● **GOAL**
Return only the number of lines holding the word "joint".

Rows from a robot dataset
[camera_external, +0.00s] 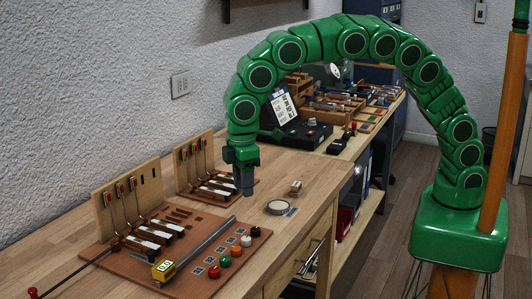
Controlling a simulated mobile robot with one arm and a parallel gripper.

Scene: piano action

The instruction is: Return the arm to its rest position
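My green segmented arm rises from its base at the right, arches over the workbench (285,240) and comes down on its left part. My gripper (245,190) points straight down just above or beside the far piano-action board. It is small and dark here, and I cannot tell whether its fingers are open or shut. I see no thing clearly held in it. Whether the tip touches the board is not clear.
A near piano-action board (125,280) holds hammers, coloured knobs (237,251) and a yellow gauge (164,270). A round dish (279,207) and a small wooden block (296,187) lie right of my gripper. A black device with a clipboard (285,108) stands behind.

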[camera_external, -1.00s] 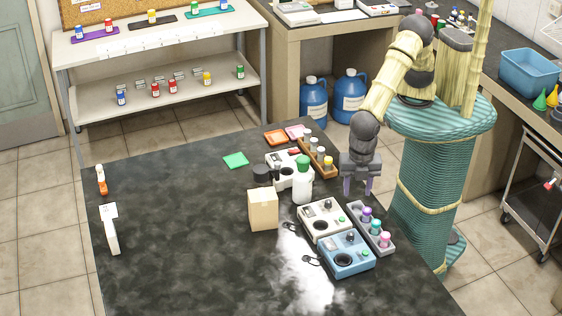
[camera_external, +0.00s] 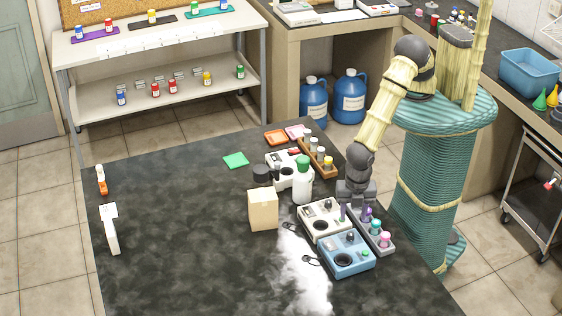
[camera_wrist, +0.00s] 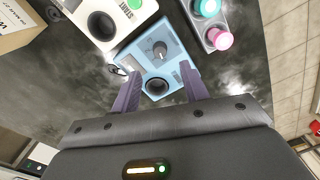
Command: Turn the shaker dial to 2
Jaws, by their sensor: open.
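A blue device (camera_external: 332,268) with a dark knob (camera_external: 350,237), a black round disc and a green button stands near the table's right edge. A cream device (camera_external: 312,216) with a similar dark knob (camera_external: 327,204) stands directly behind it. My gripper (camera_external: 355,213) is open and empty, low above the right side of the cream device, pointing down. In the wrist view its fingers (camera_wrist: 160,70) flank the blue device (camera_wrist: 178,72), whose knob (camera_wrist: 160,48) shows beyond the fingertips.
A grey rack (camera_external: 386,249) with purple, teal and pink capped vials stands close on the right. A cardboard box (camera_external: 263,210), a green-capped white bottle (camera_external: 302,190) and a wooden vial rack (camera_external: 331,171) stand farther back. The table's left and front are mostly clear.

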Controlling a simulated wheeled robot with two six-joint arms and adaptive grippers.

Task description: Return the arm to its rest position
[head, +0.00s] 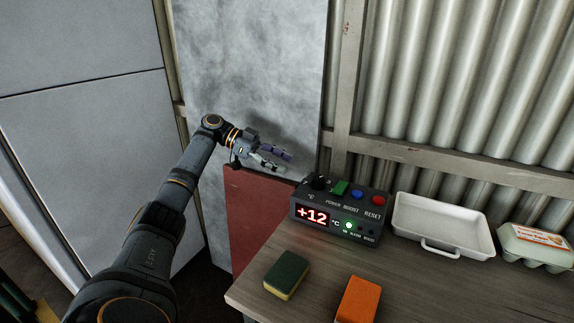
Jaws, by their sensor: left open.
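My left arm reaches in from the lower left. Its gripper (277,160) is open and empty, with its two fingers apart. It hangs in the air above a red panel (252,212), just left of and behind the control box. The control box (322,232) stands at the left end of the wooden bench and shows +12 °C in red, with a green light lit beside it. It carries a black knob, a green switch, a blue button and a red button on top. My right gripper does not show.
On the wooden bench (430,290) lie a green and yellow sponge (287,272) and an orange sponge (358,300). A white tray (442,222) and an egg carton (535,246) stand at the back right. A corrugated wall (455,80) rises behind. Large grey panels (80,120) stand at the left.

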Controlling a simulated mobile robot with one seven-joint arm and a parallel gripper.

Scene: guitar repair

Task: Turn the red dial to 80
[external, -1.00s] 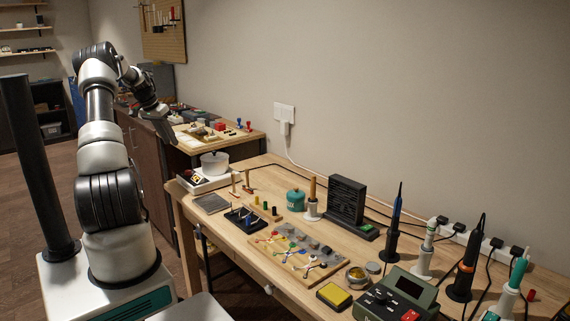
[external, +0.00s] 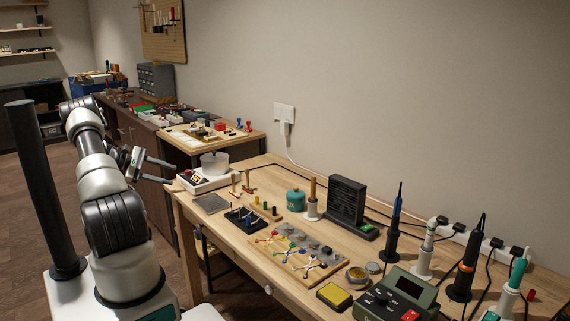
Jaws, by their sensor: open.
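A white heating unit (external: 208,184) with a pale pot (external: 214,163) on top stands at the left end of the workbench. Its front has a dark panel (external: 194,179) with small red and yellow parts; the red dial may be there, but it is too small to make out its setting. My gripper (external: 174,174) is open and empty, its two fingers apart and pointing right toward that panel. The fingertips are just left of the unit, and I cannot tell if they touch it.
A grey pad (external: 210,203), black tray (external: 244,221) and wiring board (external: 292,252) lie on the workbench (external: 192,216). A green station (external: 402,298) with red parts stands front right, near several soldering irons. A side table with parts stands behind the unit.

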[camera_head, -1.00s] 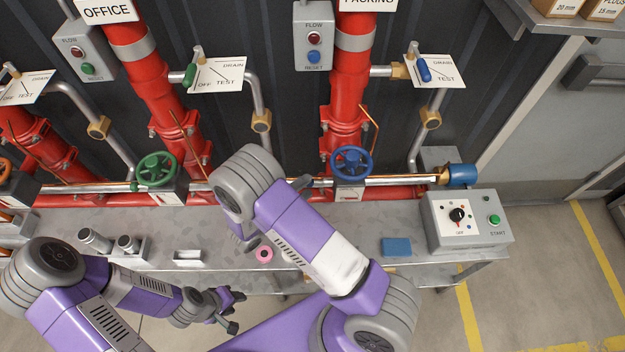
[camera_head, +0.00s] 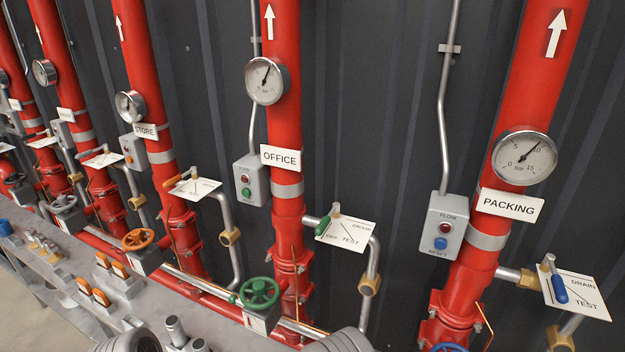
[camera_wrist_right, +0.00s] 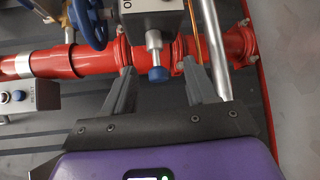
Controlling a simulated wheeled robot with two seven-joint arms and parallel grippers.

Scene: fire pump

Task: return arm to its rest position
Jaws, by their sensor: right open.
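My right gripper (camera_wrist_right: 158,66) shows in the right wrist view, with its two grey fingers spread apart and nothing held between them. Past the fingertips are a red pipe (camera_wrist_right: 75,61) and a metal stem with a blue end (camera_wrist_right: 158,74); the gap between them and the fingers is hard to judge. In the head view only grey rounded parts of my arms show at the bottom edge. Neither gripper is in the head view, and my left gripper is in no current view.
The blue handwheel (camera_wrist_right: 88,24) is near the right gripper. In the head view, red risers carry gauges (camera_head: 524,157), flow boxes (camera_head: 445,226) and test valves with levers (camera_head: 559,289). A green handwheel (camera_head: 259,293) and a grey bench (camera_head: 62,266) are below.

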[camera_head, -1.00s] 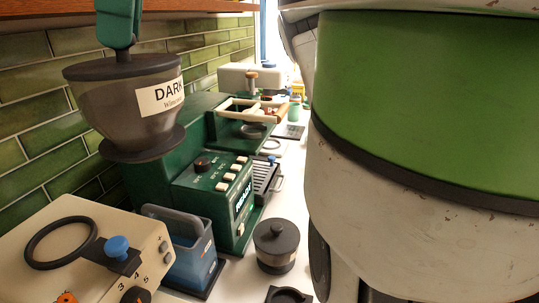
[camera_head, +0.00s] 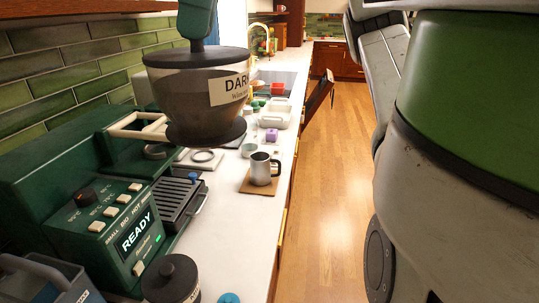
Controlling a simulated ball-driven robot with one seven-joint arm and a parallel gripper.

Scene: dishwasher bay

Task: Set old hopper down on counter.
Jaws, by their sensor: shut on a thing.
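The old hopper (camera_head: 192,95) is a smoky, see-through tapered bowl with a dark lid, a dark base flange and a white label starting "DAR". It hangs upright from my gripper (camera_head: 198,40), which is shut at the top of the lid. The fingertips are too small to see clearly. In the picture the hopper overlaps the right part of the green coffee machine; its base looks above the counter, apart from it. The white counter (camera_head: 232,222) runs away from me along the tiled wall.
The green machine (camera_head: 90,205) reads "READY". A dark lidded canister (camera_head: 172,281) stands in front of it. A steel mug (camera_head: 262,168) stands on a brown coaster. White trays and small items lie farther back. Bare counter shows between canister and mug.

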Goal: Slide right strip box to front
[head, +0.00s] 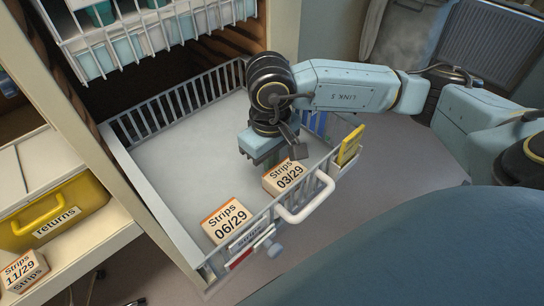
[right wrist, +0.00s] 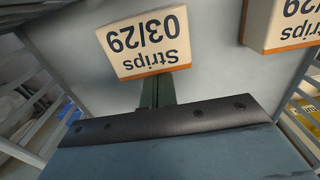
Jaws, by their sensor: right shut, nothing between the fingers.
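The right strip box (head: 284,178), marked Strips 03/29, lies in the pulled-out wire drawer (head: 170,160), close to its front rail. It also shows in the right wrist view (right wrist: 146,42), upside down, just beyond my fingers. My right gripper (head: 268,162) is shut and empty, pointing down into the drawer behind this box. In the right wrist view its fingers (right wrist: 165,88) are together at the box's near edge; I cannot tell whether they touch it. My left gripper is not in view.
A second strip box (head: 225,220), marked 06/29, lies left of the first at the front. A yellow returns bin (head: 52,212) and an 11/29 box (head: 22,272) are at left. The drawer's rear floor is clear.

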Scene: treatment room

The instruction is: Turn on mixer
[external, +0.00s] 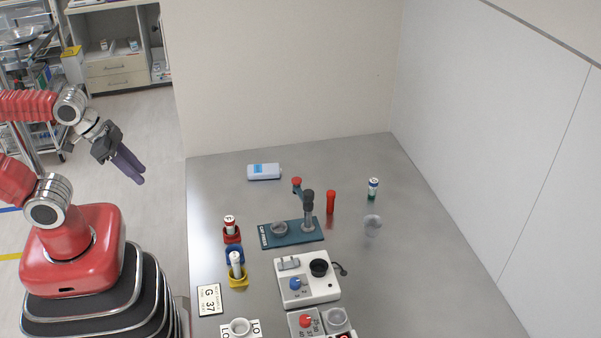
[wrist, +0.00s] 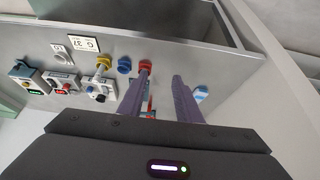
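The mixer appears to be the white box (external: 322,291) with a blue knob (external: 296,284) and a black round cup (external: 319,267) on top. It stands on the grey table, front of middle. In the wrist view it is small, at left, behind the yellow holder, with its blue knob (wrist: 101,89) showing. Its switch state cannot be told. My gripper (external: 138,181) is in the air left of the table, well away from the mixer. In the wrist view its two purple fingers (wrist: 161,78) are apart, with nothing held between them.
Red, blue and yellow holders (external: 237,281) stand left of the mixer, two holding vials. A teal press (external: 290,238) is behind it. A white device with a red knob (external: 305,321) is in front. A clear cup (external: 373,229) stands right.

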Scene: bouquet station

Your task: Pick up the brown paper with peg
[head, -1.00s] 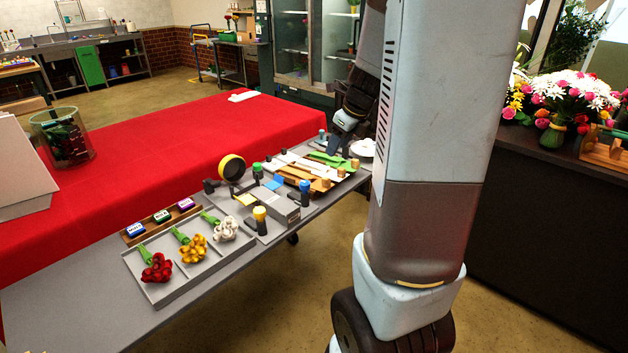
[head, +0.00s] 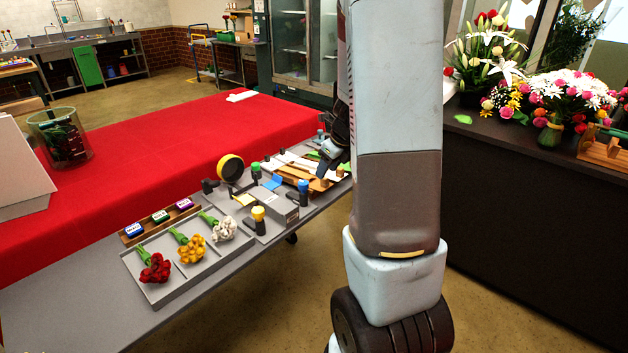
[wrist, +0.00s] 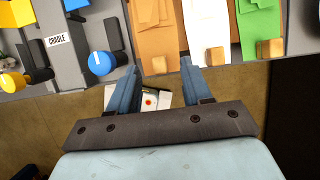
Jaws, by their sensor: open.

● **SOLUTION FOR THIS TASK**
4